Pengakuan Tentara Myanmar, Terpaksa Jalankan Tugas Junta Demi Keselamatan Keluarga

Sejumlah perwira militer Myanmar telah membelot untuk menghindar dari tugas di bawah rezim yang sejauh ini telah menewaskan lebih dari 700 pengunjuk rasa.

oleh Teddy Tri Setio Berty diperbarui 15 Apr 2021, 21:25 WIB
Diterbitkan 15 Apr 2021, 14:05 WIB
Kudeta Militer di Myanmar.
Kudeta Militer di Myanmar. (Foto: AFP)

Liputan6.com, Yangon - Tentara yang melakukan perbuatan brutal terhadap warga sipil Myanmar mengaku enggan meninggalkan militer.

Dikutip dari laman Myanmar Now, Kamis (15/4/2021) hal itu dikarenakan takut akan keselamatan keluarga mereka jika tak menjalankan tugas dari junta militer.

Terlepas dari ketakutan ini, bagaimanapun, sejumlah perwira militer Myanmar telah membelot untuk menghindar dari tugas di bawah rezim yang sejauh ini telah menewaskan lebih dari 700 pengunjuk rasa.

Dalam sebulan terakhir, empat tentara, termasuk seorang kapten dari Divisi Infanteri Ringan 77, yang telah melakukan penumpasan di Yangon, Myanmar telah bergabung dengan Gerakan Pembangkangan Sipil (CDM).

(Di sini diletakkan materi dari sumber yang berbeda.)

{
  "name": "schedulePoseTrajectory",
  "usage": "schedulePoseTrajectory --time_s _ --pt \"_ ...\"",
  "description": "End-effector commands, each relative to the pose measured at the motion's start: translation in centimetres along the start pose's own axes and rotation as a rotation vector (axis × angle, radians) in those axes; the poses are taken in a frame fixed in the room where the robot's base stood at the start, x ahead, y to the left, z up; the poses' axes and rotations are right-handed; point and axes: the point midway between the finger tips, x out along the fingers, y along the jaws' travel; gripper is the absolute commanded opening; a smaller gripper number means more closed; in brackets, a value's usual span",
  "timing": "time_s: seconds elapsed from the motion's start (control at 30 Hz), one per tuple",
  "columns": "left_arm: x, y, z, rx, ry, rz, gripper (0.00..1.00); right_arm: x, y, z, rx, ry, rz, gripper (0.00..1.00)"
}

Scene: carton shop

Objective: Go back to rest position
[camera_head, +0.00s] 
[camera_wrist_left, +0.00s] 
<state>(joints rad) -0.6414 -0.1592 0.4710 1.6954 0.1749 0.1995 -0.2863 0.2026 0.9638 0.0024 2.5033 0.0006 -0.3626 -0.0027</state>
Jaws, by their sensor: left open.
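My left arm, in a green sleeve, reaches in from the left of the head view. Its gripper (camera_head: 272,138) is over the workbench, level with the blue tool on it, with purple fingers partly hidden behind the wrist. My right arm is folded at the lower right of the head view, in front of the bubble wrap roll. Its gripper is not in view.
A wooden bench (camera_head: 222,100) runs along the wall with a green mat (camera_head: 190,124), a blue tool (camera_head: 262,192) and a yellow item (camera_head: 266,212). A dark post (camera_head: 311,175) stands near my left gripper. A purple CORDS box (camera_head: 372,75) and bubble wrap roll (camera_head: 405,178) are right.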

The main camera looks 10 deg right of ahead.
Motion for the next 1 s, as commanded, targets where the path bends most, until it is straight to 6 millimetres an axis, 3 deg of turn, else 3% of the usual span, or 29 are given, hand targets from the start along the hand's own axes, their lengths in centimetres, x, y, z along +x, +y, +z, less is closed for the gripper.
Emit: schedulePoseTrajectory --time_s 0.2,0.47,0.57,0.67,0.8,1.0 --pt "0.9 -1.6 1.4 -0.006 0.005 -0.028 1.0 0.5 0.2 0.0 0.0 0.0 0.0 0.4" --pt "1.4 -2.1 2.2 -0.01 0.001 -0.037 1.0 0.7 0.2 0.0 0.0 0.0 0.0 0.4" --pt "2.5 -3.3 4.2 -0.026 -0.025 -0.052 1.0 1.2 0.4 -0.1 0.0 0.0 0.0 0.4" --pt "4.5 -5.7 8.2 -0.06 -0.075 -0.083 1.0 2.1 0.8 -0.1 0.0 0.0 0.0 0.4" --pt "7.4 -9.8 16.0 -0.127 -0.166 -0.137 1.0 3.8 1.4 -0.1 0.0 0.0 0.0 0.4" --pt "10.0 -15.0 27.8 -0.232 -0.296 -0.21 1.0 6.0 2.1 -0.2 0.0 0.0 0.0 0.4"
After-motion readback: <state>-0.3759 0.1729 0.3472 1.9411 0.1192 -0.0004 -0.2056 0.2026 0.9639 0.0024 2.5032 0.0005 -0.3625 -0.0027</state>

Yang lainnya juga telah meninggalkan tempat dan sekarang dalam pelarian.

Banyak lagi yang akan bersedia untuk tidak mematuhi kediktatoran jika keluarga mereka tidak secara efektif disandera oleh junta, atau "diculik oleh kelompok geng", seperti yang dikatakan salah satu pembelot baru-baru ini.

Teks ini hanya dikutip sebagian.